Which brings me to the next topic; all the "manually curried" combinators you know and love, such as
each-with
,
map-with
, and so forth, have been moved to a
deprecated
vocabulary. They're going away soon. Updating code is easy.
swap [ swap XYZ ] each-with === [ XYZ ] curry each
[ XYZ ] each-with === [ XYZ ] curry* each
Same for
map-with
,
subset-with
, and so on. The
curry*
word is just partial application on the second stack element; it is defined in terms of
curry
.
All the sequence and assoc combinators have been greatly simplified. In fact, I was able to move the
2swap
word out of the core and into
extra/shuffle
; stack shuffling has been simplified by
curry
to such an extent that in particular,
2swap
is simply not needed anymore.

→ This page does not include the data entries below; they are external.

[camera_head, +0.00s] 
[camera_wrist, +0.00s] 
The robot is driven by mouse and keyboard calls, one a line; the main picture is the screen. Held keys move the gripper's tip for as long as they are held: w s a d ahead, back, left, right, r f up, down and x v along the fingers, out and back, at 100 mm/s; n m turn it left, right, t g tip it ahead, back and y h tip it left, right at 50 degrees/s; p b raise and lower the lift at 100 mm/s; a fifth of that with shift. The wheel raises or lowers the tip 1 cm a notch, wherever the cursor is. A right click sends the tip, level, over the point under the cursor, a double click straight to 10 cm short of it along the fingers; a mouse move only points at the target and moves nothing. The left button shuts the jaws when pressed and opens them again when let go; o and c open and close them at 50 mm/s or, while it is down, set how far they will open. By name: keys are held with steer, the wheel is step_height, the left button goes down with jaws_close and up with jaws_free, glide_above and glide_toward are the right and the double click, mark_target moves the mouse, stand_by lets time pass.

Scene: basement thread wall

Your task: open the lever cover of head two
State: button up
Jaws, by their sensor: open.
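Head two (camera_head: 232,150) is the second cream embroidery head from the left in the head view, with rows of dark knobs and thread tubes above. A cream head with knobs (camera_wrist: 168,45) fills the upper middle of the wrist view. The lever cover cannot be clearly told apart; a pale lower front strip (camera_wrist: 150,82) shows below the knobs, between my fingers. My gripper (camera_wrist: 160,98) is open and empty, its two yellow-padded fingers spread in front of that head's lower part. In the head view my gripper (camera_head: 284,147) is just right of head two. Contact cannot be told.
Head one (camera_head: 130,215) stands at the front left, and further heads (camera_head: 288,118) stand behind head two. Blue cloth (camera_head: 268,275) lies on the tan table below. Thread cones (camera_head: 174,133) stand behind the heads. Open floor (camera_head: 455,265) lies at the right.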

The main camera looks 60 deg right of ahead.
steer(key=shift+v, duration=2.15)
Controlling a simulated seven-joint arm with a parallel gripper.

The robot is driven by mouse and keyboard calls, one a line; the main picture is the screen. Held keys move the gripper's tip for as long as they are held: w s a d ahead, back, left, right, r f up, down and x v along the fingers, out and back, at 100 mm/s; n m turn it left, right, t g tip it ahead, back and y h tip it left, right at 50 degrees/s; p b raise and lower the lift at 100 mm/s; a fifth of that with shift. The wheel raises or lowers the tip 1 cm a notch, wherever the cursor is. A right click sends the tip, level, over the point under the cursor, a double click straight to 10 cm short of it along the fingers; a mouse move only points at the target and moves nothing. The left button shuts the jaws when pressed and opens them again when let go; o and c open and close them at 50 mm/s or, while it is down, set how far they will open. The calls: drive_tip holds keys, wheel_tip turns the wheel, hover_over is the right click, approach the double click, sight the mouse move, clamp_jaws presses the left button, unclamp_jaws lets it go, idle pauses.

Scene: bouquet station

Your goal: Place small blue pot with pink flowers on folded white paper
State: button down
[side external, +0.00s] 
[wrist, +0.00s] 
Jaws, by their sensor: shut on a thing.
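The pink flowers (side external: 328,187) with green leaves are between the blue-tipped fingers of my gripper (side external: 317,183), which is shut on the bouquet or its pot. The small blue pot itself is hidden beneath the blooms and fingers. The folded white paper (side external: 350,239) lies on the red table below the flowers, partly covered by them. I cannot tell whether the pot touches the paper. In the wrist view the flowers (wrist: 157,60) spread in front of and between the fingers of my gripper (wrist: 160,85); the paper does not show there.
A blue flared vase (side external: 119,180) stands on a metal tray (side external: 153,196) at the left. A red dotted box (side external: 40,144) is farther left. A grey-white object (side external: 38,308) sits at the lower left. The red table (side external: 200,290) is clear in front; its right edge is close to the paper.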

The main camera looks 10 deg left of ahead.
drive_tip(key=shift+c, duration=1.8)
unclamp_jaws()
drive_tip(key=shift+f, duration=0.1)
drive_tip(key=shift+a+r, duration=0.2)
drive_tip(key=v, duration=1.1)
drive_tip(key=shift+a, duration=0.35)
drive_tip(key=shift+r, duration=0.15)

Other more complex shuffle words such as
roll
and
pick
are used less frequently now, as well.
By lowering the cost of an abstraction, I was able to simplify code by a non-trivial amount. There's a general theme here: the goal of a compiler is to make idiomatic code run fast. It is not good enough to only accelerate hand-unrolled, tuned code chock-full of irrelevant detail and declarations. Nobody wants to write unnecessarily complex code just to please the compiler.